Questions We Ask Ourselves

  • What stereotypes might this lesson perpetuate?
  • What messages about math are we communicating through the questions we ask and the ways we give feedback to student responses?8
  • How might we ensure that every student will have access and opportunity to engage with grade level content?9
  • How can we help teachers invite, celebrate, and develop the brilliance in early student thinking?
  • How will a student’s identities affect their engagement with this activity?10

References

  1. Goffney, Imani, and Gutiérrez Rochelle, eds. Annual Perspectives in Mathematics Education 2018: Rehumanizing Mathematics for Black, Indigenous, and Latinx Students. National Council of Teachers of Mathematics, 2018./)
  2. Butler, Ruth. “Task-Involving and Ego-Involving Properties of Evaluation: Effects of Different Feedback Conditions on Motivational Perceptions, Interest, and Performance.” Journal of Educational Psychology 79, no. 4 (1987): 474-482.
  3. Wiliam, Dylan. Embedded Formative Assessment. Bloomington: Solution Tree Press, 2017.

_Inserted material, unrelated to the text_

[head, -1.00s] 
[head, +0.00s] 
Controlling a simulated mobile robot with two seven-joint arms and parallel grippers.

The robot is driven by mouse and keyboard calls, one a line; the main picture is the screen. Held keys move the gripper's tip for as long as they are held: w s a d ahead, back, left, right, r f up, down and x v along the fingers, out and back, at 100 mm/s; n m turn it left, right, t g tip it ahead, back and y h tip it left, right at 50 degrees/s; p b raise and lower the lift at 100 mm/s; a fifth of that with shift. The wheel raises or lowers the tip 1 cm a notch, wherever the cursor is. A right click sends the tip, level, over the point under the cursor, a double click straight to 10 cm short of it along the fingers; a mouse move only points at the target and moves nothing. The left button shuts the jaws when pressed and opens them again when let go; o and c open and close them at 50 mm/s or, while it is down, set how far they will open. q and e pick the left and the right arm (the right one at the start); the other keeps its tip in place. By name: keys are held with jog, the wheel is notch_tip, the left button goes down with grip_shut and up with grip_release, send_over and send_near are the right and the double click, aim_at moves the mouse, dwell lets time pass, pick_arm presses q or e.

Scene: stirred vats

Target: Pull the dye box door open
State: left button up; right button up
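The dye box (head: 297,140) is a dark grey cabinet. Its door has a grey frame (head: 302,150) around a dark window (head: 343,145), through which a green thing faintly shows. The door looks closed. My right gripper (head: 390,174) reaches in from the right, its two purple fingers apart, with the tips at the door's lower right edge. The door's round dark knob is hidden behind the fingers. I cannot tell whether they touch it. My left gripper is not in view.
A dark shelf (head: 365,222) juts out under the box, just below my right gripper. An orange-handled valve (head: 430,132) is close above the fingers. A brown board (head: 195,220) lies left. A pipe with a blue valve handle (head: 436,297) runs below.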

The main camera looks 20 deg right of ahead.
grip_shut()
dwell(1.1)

  4. Gutierrez, Rochelle. “Why We Need to Rehumanize Mathematics.” Annual Perspectives in Mathematics Education 2018: Rehumanizing Mathematics for Black, Indigenous, and Latinx Students. National Council of Teachers of Mathematics, 2018.

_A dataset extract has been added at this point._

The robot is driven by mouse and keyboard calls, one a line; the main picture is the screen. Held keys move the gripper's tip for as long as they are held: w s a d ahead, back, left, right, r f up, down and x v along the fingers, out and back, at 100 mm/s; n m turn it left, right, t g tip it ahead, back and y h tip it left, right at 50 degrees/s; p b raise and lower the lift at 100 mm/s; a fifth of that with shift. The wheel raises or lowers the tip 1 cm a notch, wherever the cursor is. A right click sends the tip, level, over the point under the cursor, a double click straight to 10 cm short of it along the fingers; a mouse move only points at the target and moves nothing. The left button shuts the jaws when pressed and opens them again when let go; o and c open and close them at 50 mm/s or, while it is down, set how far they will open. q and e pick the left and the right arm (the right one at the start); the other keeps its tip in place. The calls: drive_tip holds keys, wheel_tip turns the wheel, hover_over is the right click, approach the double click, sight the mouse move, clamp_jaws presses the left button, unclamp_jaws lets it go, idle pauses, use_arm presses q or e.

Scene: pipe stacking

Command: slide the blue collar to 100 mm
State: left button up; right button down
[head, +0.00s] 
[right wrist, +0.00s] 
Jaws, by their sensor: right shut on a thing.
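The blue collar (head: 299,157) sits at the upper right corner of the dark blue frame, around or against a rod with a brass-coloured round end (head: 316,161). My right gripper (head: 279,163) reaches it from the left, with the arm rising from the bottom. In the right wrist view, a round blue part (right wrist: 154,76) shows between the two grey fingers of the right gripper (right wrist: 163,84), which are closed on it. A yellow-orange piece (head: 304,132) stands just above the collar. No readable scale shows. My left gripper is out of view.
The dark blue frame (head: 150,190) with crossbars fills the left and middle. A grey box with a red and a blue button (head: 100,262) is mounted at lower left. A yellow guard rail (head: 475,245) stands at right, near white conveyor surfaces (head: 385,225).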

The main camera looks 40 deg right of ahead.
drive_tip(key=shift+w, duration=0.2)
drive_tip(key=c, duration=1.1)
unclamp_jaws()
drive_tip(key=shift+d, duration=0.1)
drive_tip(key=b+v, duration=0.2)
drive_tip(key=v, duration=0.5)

  5. Fuller, Evan, Jeffrey M. Rabin, and Guershon Harel. “Intellectual Need and Problem-free Activity in the Mathematics Classroom.” (2015).
  6. Moschkovich, Judit. “Using Two Languages When Learning Mathematics.” Education Studies in Mathematics 64, (2007): 121–144.
  7. Desmos Equity Principles
  8. Hammond, Zaretta. Culturally Responsive Teaching and the Brain: Promoting Authentic Engagement and Rigor among Culturally and Linguistically Diverse Students. Thousand Oaks: Corwin, 2015.
  9. “The Opportunity Myth,” 2018 TNTP report.
  10. Aguirre, Julia, Karen Mayfield-Ingram, and Danny Bernard Martin. The Impact of Identity in K-8 Mathematics Learning and Teaching: Rethinking Equity-based Practices. Reston: National Council of Teachers of Mathematics, 2013.